Après son séjour à l'hôpital, notre jeune directeur commercial, âgé de 31 ans, ne se laisse pas abattre. Il décide de partir à la rencontre de distributeurs auprès desquels il a fixé rendez-vous dans un anglais si approximatif qu'aucun de ses interlocuteurs n'a vraiment compris pourquoi il venait le rencontrer. Un seul horloger bijoutier accepte de prendre dans sa boutique une de ses pendules, c'est un certain "Duprier", un bijoutier français émigré avec son épouse aux Etats-Unis et installé à New-York. En dehors de cela, de refus en échec, monsieur Bing dépité séjourne dans un hôtel bas de gamme où, un soir, il constate que sa chambre a été vidée de toutes ses affaires par un voleur astucieux.

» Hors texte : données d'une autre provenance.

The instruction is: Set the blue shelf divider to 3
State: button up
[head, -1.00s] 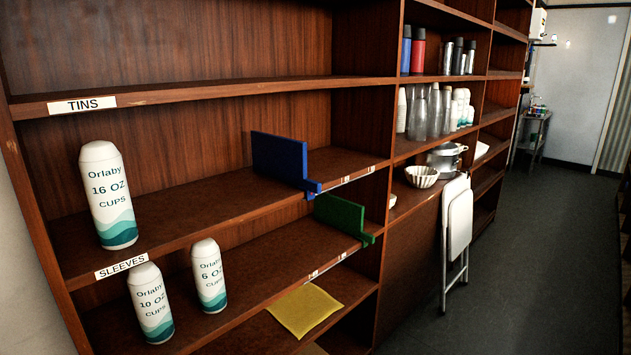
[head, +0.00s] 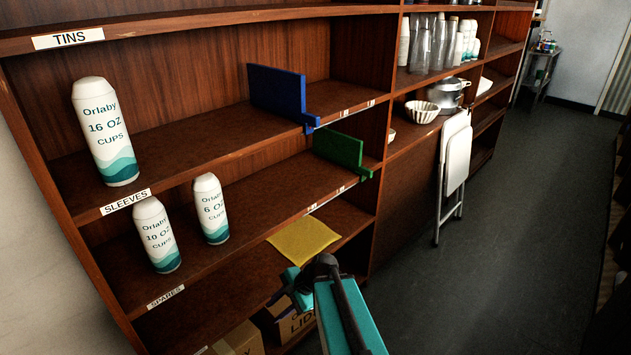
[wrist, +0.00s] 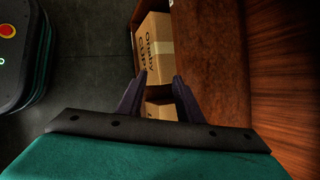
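The blue shelf divider (head: 279,91) stands upright on the shelf under the TINS label, right of the middle, its front clip over the shelf edge. Small white marks (head: 343,113) line the shelf edge to its right; their numbers are too small to read. My gripper is low in front of the shelves, well below the divider; only my teal arm shows clearly in the head view. In the wrist view, my gripper (wrist: 158,82) has its two dark fingers apart with nothing between them, facing cardboard boxes on the bottom shelf.
A green divider (head: 338,147) stands one shelf lower. A 16 oz cup sleeve (head: 105,132) is left of the blue divider; 10 oz (head: 156,236) and 6 oz (head: 211,209) sleeves are below. A yellow cloth (head: 303,240), boxes (head: 240,340) and a folded chair (head: 456,160) are nearby. The right floor is clear.

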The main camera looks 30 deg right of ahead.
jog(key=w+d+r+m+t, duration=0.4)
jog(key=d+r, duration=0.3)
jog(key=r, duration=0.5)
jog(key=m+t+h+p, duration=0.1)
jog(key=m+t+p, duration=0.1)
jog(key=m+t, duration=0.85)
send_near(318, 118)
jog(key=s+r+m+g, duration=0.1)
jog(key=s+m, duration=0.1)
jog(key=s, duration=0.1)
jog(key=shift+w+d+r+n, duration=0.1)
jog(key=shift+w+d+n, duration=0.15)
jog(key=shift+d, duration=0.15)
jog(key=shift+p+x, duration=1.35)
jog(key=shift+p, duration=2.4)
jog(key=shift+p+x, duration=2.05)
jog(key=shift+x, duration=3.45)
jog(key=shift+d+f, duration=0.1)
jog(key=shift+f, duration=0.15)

Monsieur Bing est si déprimé qu'il décide de repartir en France sans attendre, déçu par son périple qui lui a coûté bien plus qu'il n'a rapporté et par l'accueil des Américains qui lui ont présenté dans leurs boutiques des pendules plus colorées, plus modernes que celles qu'il avait en catalogue. Monsieur Bing n'a même plus de quoi payer son billet retour. Il se résout à retourner rencontrer l'infirmière afin de lui demander d'en avancer le prix tout en l'assurant qu'il la remboursera. Steva, c'est le nom de cette infirmière que le jeune directeur commercial amuse par sa pugnacité et son humour toujours aiguisé. Elle accepte mais demande à monsieur Bing d'attendre 15 jours, le temps de percevoir sa paye. Steva a de bonne notions de français par sa mère espagnole qui fut mariée avec un Belge.
Steva sera deux ans plus tard madame Bing après deux ans de vie commune en France avec ce jeune Directeur commercial impétueux. Elle garde dans une boite en aluminium "précieux" le dollar usé par sa présence permanente dans la poche de monsieur Bing et la montre toute sa vie. Les Bing n'auront pas d'enfant et ils disparaissent tous les deux de vieillesse dans les années 1980 à quelques semaines d'intervalle. C'est un brocanteur ami du petit neveu qui rachète la boite et son contenu et se fait raconter cette histoire par son ami qui a cédé les derniers effets familiaux avant de partir vivre en Nouvelle-Zélande avec une jeune femme qu'il avait connue là-bas après un accident de sport lors d'une compétition sportive. Il est rentré en France depuis avec sa femme et ses enfants. C'est grâce à lui que l'histoire a pu être complétée.
Les Bing ont souhaité avoir des enfants. Ils rêvaient de devenir parents d'une famille nombreuse mais la nature en a décidé autrement. Ce fut un déchirement pour le couple mais cela n'a à aucun moment fragilisé leurs sentiments réciproques. L'entreprise de pendules a périclité en 1929. Le petit neveu explique qu'elle fut achevée par la crise mais avait de toutes façons peu de clients et des modèles un peu vieillots. Monsieur Bing et son frère ne furent pas de très bons gestionnaires "créatifs" de produits suscitant l'enthousiasme. Monsieur Bing a repris un cabinet d'assurances et madame Bing a prêté main forte dans un hôpital pendant la seconde guerre mondiale. Ils ne sont jamais retournés aux Etats-Unis mais madame Bing a pu rencontrer des membres espagnols de sa famille. Monsieur Bing racontait sur ses vieux jours qu'il avait appris à parler anglais couramment aux Etats-Unis mais nul n'a jamais pu avoir la preuve de sa maitrise de la langue.
Voilà, vous savez tout de cette histoire que j'ai pu compléter avec mes remerciements à Bruno et Daniel sans qui cette histoire serait restée ignorée. Je suis passé devant l'adresse du cabinet d'assurances de monsieur Bing, ce n'est plus un cabinet d'assurances et c'est devenu une maison de particulier. Monsieur Bing ne sera plus connu que de nous, de son petit neveu et d'un brocanteur passionné par l'histoire des objets.